I had stated, and in my exchange with the professor I repeated, my antipathy to the state as an agency of force. I declared for economic freedom; the fundamental idea that each man ought to be free to produce and enjoy the product of his labor. I believed this freedom should not be impaired, even fractionally, by other men acting within a formalized agency of force.
To my amazement, the professor said: Why, you’re an anarchist.
The word had an unpleasant sound. I denied the classification automatically.
But you are, he insisted. You may not know it, but you are an anarchist.
Weren’t anarchists people who went around inflicting terror and imposing force on others? Weren’t they the ones who believed in throwing bombs and shooting people? I was repulsed by the thought that anyone could confuse my insistence on non-force with people who apparently advocated a use of force. But I had not at that time read the writings of the anarchists, and I confessed this shortcoming to the professor.
You should find out, he advised kindly. You are just an anarchist who doesn’t know it yet.
That evening I went to the Britannica as the most readily available source of information and found a summation of the subject. As I read the first few paragraphs, my heart leaped. The professor had been right. Here, in far more concise terms than I had ever found, was apparently what I believed.
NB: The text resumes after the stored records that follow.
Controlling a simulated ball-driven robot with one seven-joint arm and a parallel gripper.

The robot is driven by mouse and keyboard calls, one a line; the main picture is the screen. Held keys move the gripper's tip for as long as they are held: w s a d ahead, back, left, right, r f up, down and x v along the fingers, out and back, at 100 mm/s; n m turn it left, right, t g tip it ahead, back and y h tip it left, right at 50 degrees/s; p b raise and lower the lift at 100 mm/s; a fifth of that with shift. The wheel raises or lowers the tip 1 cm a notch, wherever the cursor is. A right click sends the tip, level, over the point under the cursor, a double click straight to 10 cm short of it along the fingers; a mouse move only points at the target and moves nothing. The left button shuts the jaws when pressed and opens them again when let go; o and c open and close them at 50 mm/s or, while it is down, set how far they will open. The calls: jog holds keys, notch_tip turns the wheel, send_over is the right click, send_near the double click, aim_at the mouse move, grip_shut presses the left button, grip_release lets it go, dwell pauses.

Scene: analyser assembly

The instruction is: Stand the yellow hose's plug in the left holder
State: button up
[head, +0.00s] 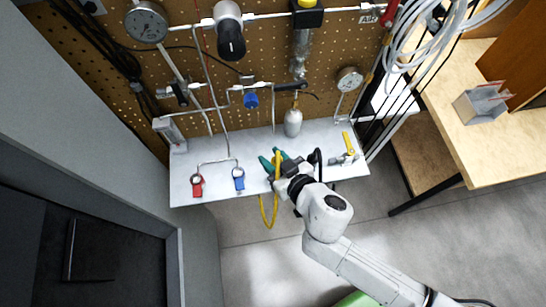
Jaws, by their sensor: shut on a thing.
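The yellow hose (264,212) hangs in a loop over the front edge of the white shelf, below my gripper. My gripper (273,161), with teal fingers, is over the shelf and shut on the yellow hose's end, which shows between the fingers. The plug itself is too small and too covered by the gripper to make out. Left of my gripper, a red fitting (197,186) and a blue fitting (239,179) hang from a forked metal tube near the shelf's front. I cannot tell which part is the left holder.
A grey bottle (293,123) stands behind my gripper. A yellow-handled valve (349,144) is at the right. Coiled pale hoses (405,45) hang at the upper right.

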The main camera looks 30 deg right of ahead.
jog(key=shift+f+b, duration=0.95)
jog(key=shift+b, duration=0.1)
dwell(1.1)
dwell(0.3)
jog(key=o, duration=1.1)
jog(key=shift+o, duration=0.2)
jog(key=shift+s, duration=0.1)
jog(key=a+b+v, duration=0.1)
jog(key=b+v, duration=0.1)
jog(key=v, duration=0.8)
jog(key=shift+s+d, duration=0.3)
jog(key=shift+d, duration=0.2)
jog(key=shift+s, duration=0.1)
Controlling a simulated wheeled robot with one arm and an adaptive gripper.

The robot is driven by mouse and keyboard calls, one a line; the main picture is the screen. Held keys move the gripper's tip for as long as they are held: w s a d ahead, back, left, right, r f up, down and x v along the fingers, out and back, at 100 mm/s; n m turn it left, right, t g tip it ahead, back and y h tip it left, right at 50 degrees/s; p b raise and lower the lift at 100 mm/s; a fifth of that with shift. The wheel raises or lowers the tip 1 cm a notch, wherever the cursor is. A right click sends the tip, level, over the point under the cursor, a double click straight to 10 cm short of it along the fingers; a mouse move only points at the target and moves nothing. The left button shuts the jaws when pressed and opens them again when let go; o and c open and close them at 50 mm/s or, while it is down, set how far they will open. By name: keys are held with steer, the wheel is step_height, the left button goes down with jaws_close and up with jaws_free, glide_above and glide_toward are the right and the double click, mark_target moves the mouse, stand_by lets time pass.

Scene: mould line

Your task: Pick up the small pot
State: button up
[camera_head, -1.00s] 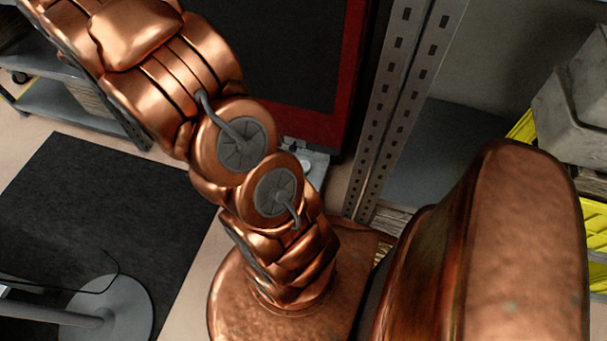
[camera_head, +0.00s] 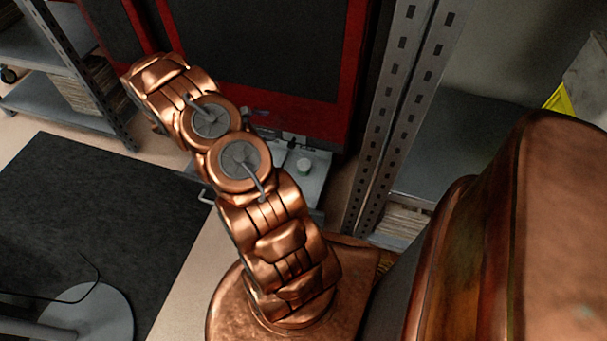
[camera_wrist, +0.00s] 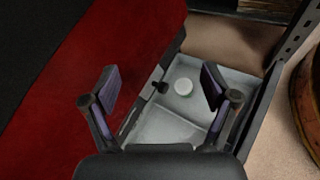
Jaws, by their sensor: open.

ANARCHISM, the name given to a principle or theory of life and conduct under which society is conceived without government … harmony in such a society being obtained, not by submission to law or by obedience to any authority, but by free agreements concluded between various groups, territorial and professional, freely constituted for the sake of production and consumption, as also for the satisfaction of the infinite variety of needs and aspirations of a civilized being. In a society developed along these lines, the voluntary associations which begin to cover all the fields of human activity would take a still greater extension so as to substitute themselves for the state in all its functions.